* To be done *
Give all of the lines again exactly as they read.

:: Data provided ::

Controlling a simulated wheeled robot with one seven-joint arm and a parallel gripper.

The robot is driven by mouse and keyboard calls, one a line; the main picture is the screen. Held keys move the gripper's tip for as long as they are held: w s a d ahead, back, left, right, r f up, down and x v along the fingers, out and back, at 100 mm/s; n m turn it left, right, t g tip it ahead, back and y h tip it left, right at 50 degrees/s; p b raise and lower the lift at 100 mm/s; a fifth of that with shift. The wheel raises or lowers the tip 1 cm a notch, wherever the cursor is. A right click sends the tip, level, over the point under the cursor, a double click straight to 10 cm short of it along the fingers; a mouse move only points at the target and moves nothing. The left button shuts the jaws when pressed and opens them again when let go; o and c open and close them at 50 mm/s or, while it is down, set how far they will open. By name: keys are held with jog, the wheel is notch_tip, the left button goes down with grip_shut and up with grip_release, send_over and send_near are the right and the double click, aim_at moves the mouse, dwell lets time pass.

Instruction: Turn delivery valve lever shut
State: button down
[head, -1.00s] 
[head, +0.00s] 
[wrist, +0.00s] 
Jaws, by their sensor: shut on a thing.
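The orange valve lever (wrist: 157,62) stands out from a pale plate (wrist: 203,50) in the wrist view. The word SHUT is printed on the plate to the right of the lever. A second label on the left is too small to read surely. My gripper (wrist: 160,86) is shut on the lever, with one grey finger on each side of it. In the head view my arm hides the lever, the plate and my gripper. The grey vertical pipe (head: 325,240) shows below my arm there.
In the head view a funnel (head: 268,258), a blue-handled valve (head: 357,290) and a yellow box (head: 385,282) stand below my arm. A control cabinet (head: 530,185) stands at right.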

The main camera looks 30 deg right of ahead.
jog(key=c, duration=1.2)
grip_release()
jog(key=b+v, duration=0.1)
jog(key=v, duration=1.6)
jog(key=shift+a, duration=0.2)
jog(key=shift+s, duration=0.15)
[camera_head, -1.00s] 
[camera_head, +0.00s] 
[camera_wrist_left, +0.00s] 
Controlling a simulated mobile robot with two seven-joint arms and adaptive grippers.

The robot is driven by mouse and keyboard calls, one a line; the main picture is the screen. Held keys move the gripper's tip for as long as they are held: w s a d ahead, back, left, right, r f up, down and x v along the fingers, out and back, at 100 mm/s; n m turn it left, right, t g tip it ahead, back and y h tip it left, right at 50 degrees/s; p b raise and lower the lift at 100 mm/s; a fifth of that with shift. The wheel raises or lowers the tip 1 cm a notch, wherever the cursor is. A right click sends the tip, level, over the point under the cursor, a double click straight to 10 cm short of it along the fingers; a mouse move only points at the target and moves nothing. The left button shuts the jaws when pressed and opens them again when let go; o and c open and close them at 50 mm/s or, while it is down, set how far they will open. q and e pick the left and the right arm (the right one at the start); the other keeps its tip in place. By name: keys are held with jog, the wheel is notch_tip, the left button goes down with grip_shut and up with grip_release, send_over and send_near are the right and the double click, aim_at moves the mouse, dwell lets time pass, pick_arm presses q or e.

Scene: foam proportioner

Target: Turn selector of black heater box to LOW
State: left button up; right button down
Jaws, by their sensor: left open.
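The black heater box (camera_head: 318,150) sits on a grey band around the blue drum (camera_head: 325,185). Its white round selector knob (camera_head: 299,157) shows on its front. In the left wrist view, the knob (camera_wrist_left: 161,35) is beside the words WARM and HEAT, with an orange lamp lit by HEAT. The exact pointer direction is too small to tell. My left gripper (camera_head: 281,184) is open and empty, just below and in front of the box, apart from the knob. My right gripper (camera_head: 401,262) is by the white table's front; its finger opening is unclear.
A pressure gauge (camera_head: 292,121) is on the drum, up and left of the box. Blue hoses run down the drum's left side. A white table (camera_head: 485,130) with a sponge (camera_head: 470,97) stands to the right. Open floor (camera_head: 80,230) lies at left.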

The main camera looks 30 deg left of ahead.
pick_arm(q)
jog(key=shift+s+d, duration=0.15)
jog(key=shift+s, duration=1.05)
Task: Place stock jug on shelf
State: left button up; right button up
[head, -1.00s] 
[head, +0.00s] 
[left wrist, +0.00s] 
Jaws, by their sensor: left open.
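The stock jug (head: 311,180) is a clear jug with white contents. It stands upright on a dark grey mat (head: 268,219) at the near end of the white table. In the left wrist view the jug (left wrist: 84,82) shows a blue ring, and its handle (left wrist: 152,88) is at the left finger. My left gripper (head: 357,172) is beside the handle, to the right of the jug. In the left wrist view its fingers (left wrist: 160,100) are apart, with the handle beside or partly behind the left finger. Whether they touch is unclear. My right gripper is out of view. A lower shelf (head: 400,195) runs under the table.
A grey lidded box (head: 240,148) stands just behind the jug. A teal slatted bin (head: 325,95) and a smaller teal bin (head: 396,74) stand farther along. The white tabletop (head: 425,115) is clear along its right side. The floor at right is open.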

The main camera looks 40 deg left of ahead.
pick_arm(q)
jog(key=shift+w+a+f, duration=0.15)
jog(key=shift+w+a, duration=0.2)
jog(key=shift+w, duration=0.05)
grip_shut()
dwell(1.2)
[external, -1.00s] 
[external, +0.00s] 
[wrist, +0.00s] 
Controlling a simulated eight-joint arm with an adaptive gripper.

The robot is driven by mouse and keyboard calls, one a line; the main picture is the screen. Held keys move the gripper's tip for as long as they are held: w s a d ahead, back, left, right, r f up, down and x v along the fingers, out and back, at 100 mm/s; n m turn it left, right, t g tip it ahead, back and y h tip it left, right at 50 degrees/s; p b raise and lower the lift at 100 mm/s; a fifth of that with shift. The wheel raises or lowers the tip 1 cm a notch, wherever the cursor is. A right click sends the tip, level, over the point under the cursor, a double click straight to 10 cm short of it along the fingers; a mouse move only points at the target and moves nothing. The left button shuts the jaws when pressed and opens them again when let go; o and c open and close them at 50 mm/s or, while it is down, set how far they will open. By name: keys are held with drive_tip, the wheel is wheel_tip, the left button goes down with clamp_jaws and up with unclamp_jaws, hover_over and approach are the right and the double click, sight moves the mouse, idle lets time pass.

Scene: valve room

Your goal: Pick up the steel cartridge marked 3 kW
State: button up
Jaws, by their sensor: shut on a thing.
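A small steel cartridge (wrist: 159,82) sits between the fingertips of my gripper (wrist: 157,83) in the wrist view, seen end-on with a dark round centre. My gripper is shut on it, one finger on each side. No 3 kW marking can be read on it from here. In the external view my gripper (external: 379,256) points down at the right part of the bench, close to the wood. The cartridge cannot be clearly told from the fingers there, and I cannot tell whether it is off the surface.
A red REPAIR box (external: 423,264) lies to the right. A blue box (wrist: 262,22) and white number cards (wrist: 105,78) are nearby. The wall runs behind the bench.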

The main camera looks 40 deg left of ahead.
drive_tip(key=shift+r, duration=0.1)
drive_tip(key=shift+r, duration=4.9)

:::

* Exercise result *
Controlling a simulated wheeled robot with one seven-joint arm and a parallel gripper.

The robot is driven by mouse and keyboard calls, one a line; the main picture is the screen. Held keys move the gripper's tip for as long as they are held: w s a d ahead, back, left, right, r f up, down and x v along the fingers, out and back, at 100 mm/s; n m turn it left, right, t g tip it ahead, back and y h tip it left, right at 50 degrees/s; p b raise and lower the lift at 100 mm/s; a fifth of that with shift. The wheel raises or lowers the tip 1 cm a notch, wherever the cursor is. A right click sends the tip, level, over the point under the cursor, a double click straight to 10 cm short of it along the fingers; a mouse move only points at the target and moves nothing. The left button shuts the jaws when pressed and opens them again when let go; o and c open and close them at 50 mm/s or, while it is down, set how far they will open. By name: keys are held with jog, the wheel is notch_tip, the left button goes down with grip_shut and up with grip_release, send_over and send_near are the right and the double click, aim_at moves the mouse, dwell lets time pass.

Instruction: Turn delivery valve lever shut
State: button down
[head, -1.00s] 
[head, +0.00s] 
[wrist, +0.00s] 
Jaws, by their sensor: shut on a thing.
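The orange valve lever (wrist: 157,62) stands out from a pale plate (wrist: 203,50) in the wrist view. The word SHUT is printed on the plate to the right of the lever. A second label on the left is too small to read surely. My gripper (wrist: 160,86) is shut on the lever, with one grey finger on each side of it. In the head view my arm hides the lever, the plate and my gripper. The grey vertical pipe (head: 325,240) shows below my arm there.
In the head view a funnel (head: 268,258), a blue-handled valve (head: 357,290) and a yellow box (head: 385,282) stand below my arm. A control cabinet (head: 530,185) stands at right.

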The main camera looks 30 deg right of ahead.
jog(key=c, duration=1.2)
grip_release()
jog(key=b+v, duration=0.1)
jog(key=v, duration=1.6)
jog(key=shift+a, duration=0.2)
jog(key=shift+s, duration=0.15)
[camera_head, -1.00s] 
[camera_head, +0.00s] 
[camera_wrist_left, +0.00s] 
Controlling a simulated mobile robot with two seven-joint arms and adaptive grippers.

The robot is driven by mouse and keyboard calls, one a line; the main picture is the screen. Held keys move the gripper's tip for as long as they are held: w s a d ahead, back, left, right, r f up, down and x v along the fingers, out and back, at 100 mm/s; n m turn it left, right, t g tip it ahead, back and y h tip it left, right at 50 degrees/s; p b raise and lower the lift at 100 mm/s; a fifth of that with shift. The wheel raises or lowers the tip 1 cm a notch, wherever the cursor is. A right click sends the tip, level, over the point under the cursor, a double click straight to 10 cm short of it along the fingers; a mouse move only points at the target and moves nothing. The left button shuts the jaws when pressed and opens them again when let go; o and c open and close them at 50 mm/s or, while it is down, set how far they will open. q and e pick the left and the right arm (the right one at the start); the other keeps its tip in place. By name: keys are held with jog, the wheel is notch_tip, the left button goes down with grip_shut and up with grip_release, send_over and send_near are the right and the double click, aim_at moves the mouse, dwell lets time pass, pick_arm presses q or e.

Scene: foam proportioner

Target: Turn selector of black heater box to LOW
State: left button up; right button down
Jaws, by their sensor: left open.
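The black heater box (camera_head: 318,150) sits on a grey band around the blue drum (camera_head: 325,185). Its white round selector knob (camera_head: 299,157) shows on its front. In the left wrist view, the knob (camera_wrist_left: 161,35) is beside the words WARM and HEAT, with an orange lamp lit by HEAT. The exact pointer direction is too small to tell. My left gripper (camera_head: 281,184) is open and empty, just below and in front of the box, apart from the knob. My right gripper (camera_head: 401,262) is by the white table's front; its finger opening is unclear.
A pressure gauge (camera_head: 292,121) is on the drum, up and left of the box. Blue hoses run down the drum's left side. A white table (camera_head: 485,130) with a sponge (camera_head: 470,97) stands to the right. Open floor (camera_head: 80,230) lies at left.

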The main camera looks 30 deg left of ahead.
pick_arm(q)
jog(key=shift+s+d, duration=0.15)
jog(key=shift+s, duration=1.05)
Task: Place stock jug on shelf
State: left button up; right button up
[head, -1.00s] 
[head, +0.00s] 
[left wrist, +0.00s] 
Jaws, by their sensor: left open.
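The stock jug (head: 311,180) is a clear jug with white contents. It stands upright on a dark grey mat (head: 268,219) at the near end of the white table. In the left wrist view the jug (left wrist: 84,82) shows a blue ring, and its handle (left wrist: 152,88) is at the left finger. My left gripper (head: 357,172) is beside the handle, to the right of the jug. In the left wrist view its fingers (left wrist: 160,100) are apart, with the handle beside or partly behind the left finger. Whether they touch is unclear. My right gripper is out of view. A lower shelf (head: 400,195) runs under the table.
A grey lidded box (head: 240,148) stands just behind the jug. A teal slatted bin (head: 325,95) and a smaller teal bin (head: 396,74) stand farther along. The white tabletop (head: 425,115) is clear along its right side. The floor at right is open.

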The main camera looks 40 deg left of ahead.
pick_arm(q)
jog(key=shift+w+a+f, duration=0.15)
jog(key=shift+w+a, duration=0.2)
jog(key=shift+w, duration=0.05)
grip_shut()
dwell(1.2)
[external, -1.00s] 
[external, +0.00s] 
[wrist, +0.00s] 
Controlling a simulated eight-joint arm with an adaptive gripper.

The robot is driven by mouse and keyboard calls, one a line; the main picture is the screen. Held keys move the gripper's tip for as long as they are held: w s a d ahead, back, left, right, r f up, down and x v along the fingers, out and back, at 100 mm/s; n m turn it left, right, t g tip it ahead, back and y h tip it left, right at 50 degrees/s; p b raise and lower the lift at 100 mm/s; a fifth of that with shift. The wheel raises or lowers the tip 1 cm a notch, wherever the cursor is. A right click sends the tip, level, over the point under the cursor, a double click straight to 10 cm short of it along the fingers; a mouse move only points at the target and moves nothing. The left button shuts the jaws when pressed and opens them again when let go; o and c open and close them at 50 mm/s or, while it is down, set how far they will open. By name: keys are held with drive_tip, the wheel is wheel_tip, the left button goes down with clamp_jaws and up with unclamp_jaws, hover_over and approach are the right and the double click, sight moves the mouse, idle lets time pass.

Scene: valve room

Your goal: Pick up the steel cartridge marked 3 kW
State: button up
Jaws, by their sensor: shut on a thing.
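A small steel cartridge (wrist: 159,82) sits between the fingertips of my gripper (wrist: 157,83) in the wrist view, seen end-on with a dark round centre. My gripper is shut on it, one finger on each side. No 3 kW marking can be read on it from here. In the external view my gripper (external: 379,256) points down at the right part of the bench, close to the wood. The cartridge cannot be clearly told from the fingers there, and I cannot tell whether it is off the surface.
A red REPAIR box (external: 423,264) lies to the right. A blue box (wrist: 262,22) and white number cards (wrist: 105,78) are nearby. The wall runs behind the bench.

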The main camera looks 40 deg left of ahead.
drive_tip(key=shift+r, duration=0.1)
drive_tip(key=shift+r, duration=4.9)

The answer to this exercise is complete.